== Data section ==

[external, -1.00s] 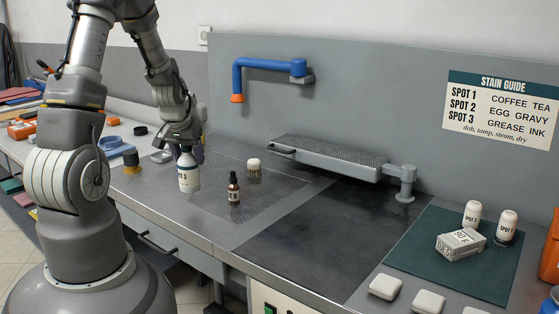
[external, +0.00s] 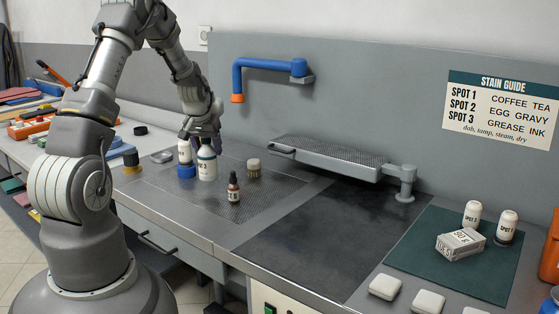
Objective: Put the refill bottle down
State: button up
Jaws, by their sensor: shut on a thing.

===

* Request
Except for the pictures, copy the material above exactly.

* Result of this task
[external, -1.00s] 
[external, +0.00s] 
Objective: Put the refill bottle down
State: button up
Jaws, by their sensor: shut on a thing.

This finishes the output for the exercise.